Negative Churn: Is It Real and How To Achieve It

The elusive negative churn. Is it just a SaaS myth or can you actually get it for your business? We take a look at the phenomenon.

Reducing churn is one of the highest priorities for any SaaS business. Everyone is permanently fighting to try and minimize the number of customers that drop off and cancel subscriptions. Not only are there tools that you can implement, but there are dozens of strategies that you can start practicing to make sure that your customers stay loyal to your brand.

But, what about negative churn? Is it a real thing? Are companies actually achieving it? Can you start changing up your strategies to reach negative churn in your organization and increase your monthly revenue?

We take a look at just what negative churn is, how achievable it is and what steps you can take to start seeing it benefiting your business.


Unpacking Negative Churn

So, just what is this negative churn? Let’s make this super simple to understand. Customer churn in any SaaS is a natural, unavoidable occurrence.

Negative churn happens when your current customers are generating enough revenue that it makes up for the customers that are unsubscribing (or churning). So essentially, the revenue that you might be losing when a customer cancels or drops out, is made up by your current customers spending more.

Let’s look at the numbers, keeping in mind that negative churn is actually positive revenue. Let’s say you lose 5% of your customers during a month. But, during the same month, your existing customers increase their spend by 10%. This will mean a 105% increase in revenue from the previous month – negative churn at its best.

Once negative churn starts happening in your organization, you will start seeing better results in your monthly revenue churn calculations compared to the customer churn calculations. At the end of the day, your huge client which makes up 10% of your revenue is more important than the new customer who is only paying the bare minimum for your services.

This, therefore, means that some of your existing customers are usually worth more than new customers as finding new customers is six times more expensive than retaining customers.

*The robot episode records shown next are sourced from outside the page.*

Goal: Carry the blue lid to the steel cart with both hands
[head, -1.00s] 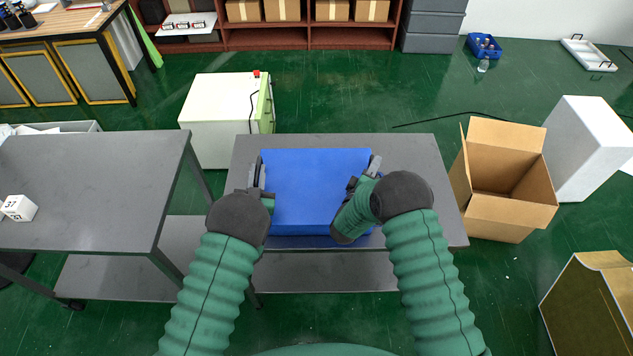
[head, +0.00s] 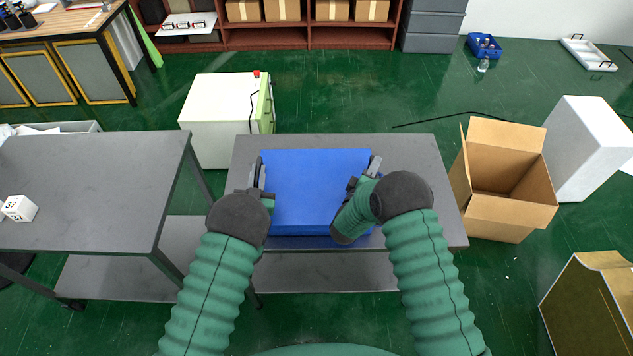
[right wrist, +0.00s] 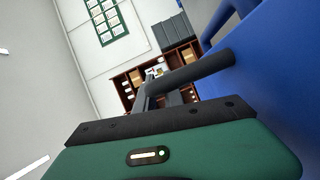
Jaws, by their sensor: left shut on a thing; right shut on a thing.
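The blue lid (head: 315,190) is a flat blue slab over the grey steel cart (head: 418,150) in the middle of the head view. I cannot tell whether it rests on the cart's top or is held just above it. My left gripper (head: 259,178) is shut on the lid's left edge. My right gripper (head: 371,170) is shut on its right edge, with the fingers partly hidden by the wrist. In the right wrist view the lid (right wrist: 275,70) fills the right side, beside a dark gripper finger (right wrist: 200,72).
A grey table (head: 90,180) with a white cube (head: 19,208) stands at the left. An open cardboard box (head: 503,180) and a white block (head: 590,150) are right of the cart. A white cabinet (head: 215,110) stands behind it. Green floor is open farther back.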

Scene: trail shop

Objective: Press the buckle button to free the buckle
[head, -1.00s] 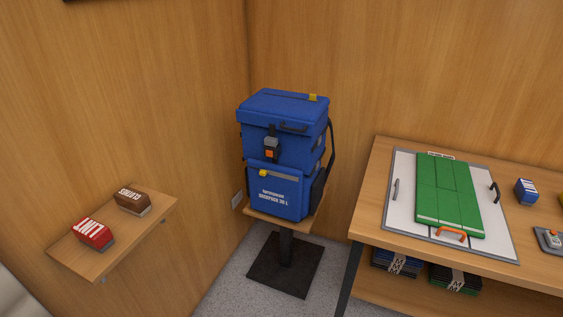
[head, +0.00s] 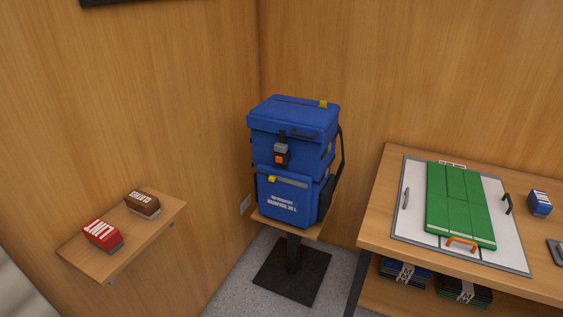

So, what do you need to start doing to achieve negative churn in your organization? We have found a few strategies that you can implement in your company to start encouraging your current customers to spend more with you and therefore, creating negative churn.


It’s All About Expansion

The best way of achieving negative churn is to encourage your customers to “buy more”. Although this seems simple, the process involved is not necessarily that easy. There are four ways of getting your customer to spend more money with you.

  1. Cross-Selling

Cross-selling is the act of selling a customer a product or service that will complement the product that they have already bought.

Let’s look at this in a retail environment, if the salesperson convinces you to buy a handbag to match a pair of shoes that you have already bought, they have just cross-sold to you.

You can do the same in your SaaS. If you have a product that can work hand-in-hand with products that the customers are already purchasing you can start increasing your revenue by selling this to them too.

        2. Up-Selling

Up-selling refers to SaaS businesses prompting customers to increase the resources and usability of the product that they have already bought. Should they need more features, more space or more accessibility, you can encourage them to pay a bit more per month to be able to do more.

A real-life example here could be Hubstaff. You can choose the lowest subscription which will only allow you to enter times in manually and you will have very limited usage of the app. Once you upgrade, however, you will be able to do so much more. Suddenly, you will have an automated widget which you can start and stop when you need to track times. Further upgrades can allow URL tracking, invoicing and payroll solutions.

          3. Resource Expansion

This is similar to up-selling and a lot of people do confuse the two. Resource expansion differs in the way that it simply expands the AMOUNT you can use.

The best examples here is Apple. They allow you to purchase more online storage once you start reaching your limit. Also, increasing your data or mobile phone minutes is an example of resource expansion.

By allowing your customer to “top-up” you can generate more revenue out of them and see negative churn start working for you.

           4. Seat Expansion

Seat expansion refers to the offer of additional users or seats to an existing customer. The customer can start adding more employees to the product to make it more usable.

If the finance manager, HR, and marketing manager can all benefit from using the product in various ways, you can package it in a way to encourage them to buy more than one access point for users.


Getting Customers to Expand

So, just how do you get your existing customers to start buying more from you? The key here is mostly to make sure that you know what your customer wants and to know what they are going to expect from you.

The customer journey is one of the key elements in SaaS that you should be spending your resources on. Making sure that your customer is always surprised and delighted with your service will establish a sense of loyalty among your clients. Brand loyalty is vital in any business as it means that your customers will keep returning to you month after month.

Spending more time and money on doing research into your customers’ needs and wants will mean that you will be able to have options which they will want to purchase.

Stay ahead of the innovation curve, if you offer a customer part of the service or product that they didn’t even know they needed, they will most likely be positive to take it.

The same can be said for the seat expansion. If you can offer your customer an all-encompassing solution that can be customized for the whole team, you will be able to charge more for more people to use it.